Estas cifras optimistas parecen, a primera vista, probar irrefutablemente la
victoria “definitiva e irrevocable” del socialismo. Pero, desdichado
del que detrás de la aritmética no vea la realidad
social.
Estas mismas cifras son un poco forzadas.
Basta indicar que la propiedad privada de los miembros de los koljoses está
comprendida en el “sector socialista”. Sin embargo, el eje del problema no está
allí. La indiscutible y enorme superioridad estadística de las formas estatales
y colectivas de la economía, por importante que sea para el porvenir, no aleja
otro problema igualmente importante: el del poder de las tendencias burguesas en
el seno mismo del “sector socialista”, y no solamente en la agricultura, sino
también en la industria. La mejoría del estándar de vida obtenida en el país,
basta para provocar un crecimiento de las necesidades, pero de ninguna manera
basta para satisfacerlas. El propio dinamismo del desarrollo económico implica
cierto despertar de los apetitos pequeñoburgueses, y no únicamente entre los
campesinos y los representantes del trabajo “intelectual”, sino también
entre los obreros privilegiados. La simple oposición de los cultivadores
individuales a los koljoses y de los artesanos a la industria estatizada, no dan
la menor idea de la potencia explosiva de estos apetitos que penetran en toda la
economía del país y se expresan, para hablar sumariamente, en la tendencia de
todos y de cada uno, de dar a la sociedad lo menos que pueden y sacar de ella lo
más.
La solución de los problemas de consumo y de
competencia para la existencia, exige la misma energía e ingeniosidad, cuando
menos, que la edificación socialista en el sentido propio de la palabra; de allí
proviene, en parte, el débil rendimiento del trabajo social. Mientras que el
Estado lucha incesantemente contra la acción molecular de las fuerzas
centrífugas, los propios medios dirigentes constituyen el lazo principal de la
acumulación privada lícita o ilícita. Enmascaradas por las nuevas normas
jurídicas, las tendencias pequeñoburguesas no se dejan asir fácilmente por la
estadística. Pero la burocracia “socialista”, esta asombrosa
contradictio in adjecto, monstruosa excrecencia social, siempre
creciente, y que se transforma, a su vez, en causa de fiebres malignas de la
sociedad, comprueba su claro predominio en la vida económica.

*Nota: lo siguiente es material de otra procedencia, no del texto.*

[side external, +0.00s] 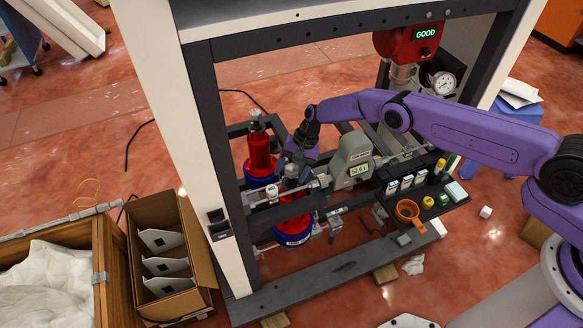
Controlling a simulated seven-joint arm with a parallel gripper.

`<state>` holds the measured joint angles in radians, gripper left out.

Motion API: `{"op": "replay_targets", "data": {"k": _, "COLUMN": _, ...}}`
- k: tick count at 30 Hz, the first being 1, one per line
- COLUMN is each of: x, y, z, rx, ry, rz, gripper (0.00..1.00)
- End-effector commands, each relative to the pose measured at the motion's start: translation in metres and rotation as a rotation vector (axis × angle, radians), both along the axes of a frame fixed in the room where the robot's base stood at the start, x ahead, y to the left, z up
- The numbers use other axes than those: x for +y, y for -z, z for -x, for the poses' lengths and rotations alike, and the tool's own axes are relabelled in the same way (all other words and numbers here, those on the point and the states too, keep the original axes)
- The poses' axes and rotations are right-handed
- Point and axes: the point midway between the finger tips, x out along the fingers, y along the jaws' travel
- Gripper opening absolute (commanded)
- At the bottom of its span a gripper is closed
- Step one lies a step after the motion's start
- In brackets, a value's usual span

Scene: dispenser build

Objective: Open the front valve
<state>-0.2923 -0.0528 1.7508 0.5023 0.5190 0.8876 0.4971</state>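Two red tanks with blue bands stand inside the frame. The rear tank (259,152) has its top fitting in clear view. The front tank (293,230) is lower and nearer, with a lettered band. Metal fittings at the front tank's top, taken as the front valve (290,186), sit beside a horizontal pipe. My gripper (293,165) points down at these fittings, very close above or against them. Its fingers are small and partly hidden, so I cannot tell whether they are open or touch the valve. The valve's setting is too small to read.
A grey unit with a green display (352,160) stands right of my gripper. A black shelf (449,207) holds small bottles and an orange ring-shaped item (408,212). The frame's pale post (180,130) rises at left. A cardboard box (168,300) stands outside it.

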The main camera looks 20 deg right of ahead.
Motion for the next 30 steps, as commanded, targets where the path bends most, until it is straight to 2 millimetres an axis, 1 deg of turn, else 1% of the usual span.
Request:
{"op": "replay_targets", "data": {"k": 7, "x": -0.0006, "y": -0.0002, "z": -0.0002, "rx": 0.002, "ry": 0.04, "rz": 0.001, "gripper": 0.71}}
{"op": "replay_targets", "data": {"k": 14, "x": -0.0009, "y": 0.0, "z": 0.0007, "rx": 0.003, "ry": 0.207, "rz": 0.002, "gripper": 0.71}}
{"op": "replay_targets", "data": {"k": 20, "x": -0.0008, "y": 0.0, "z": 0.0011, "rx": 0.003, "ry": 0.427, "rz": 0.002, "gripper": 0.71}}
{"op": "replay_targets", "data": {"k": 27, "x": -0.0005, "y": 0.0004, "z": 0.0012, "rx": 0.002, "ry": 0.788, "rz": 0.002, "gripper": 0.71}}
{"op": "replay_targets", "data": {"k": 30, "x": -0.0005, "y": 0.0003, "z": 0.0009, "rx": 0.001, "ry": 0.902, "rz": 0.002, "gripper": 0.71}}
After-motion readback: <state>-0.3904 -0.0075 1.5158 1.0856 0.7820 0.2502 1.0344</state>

La nueva Constitución, construida enteramente,
tal como veremos, sobre la identificación de la burocracia y del Estado -así
como del pueblo y del Estado-, dice: “La propiedad del Estado, en otras
palabras, la de todo el pueblo...”. Sofisma fundamental de la doctrina
oficial. No es discutible que los marxistas, comenzando por el mismo Marx, hayan
empleado con relación al Estado obrero los términos de propiedad
“estatal”, “nacional” o “socialista”, como sinónimos.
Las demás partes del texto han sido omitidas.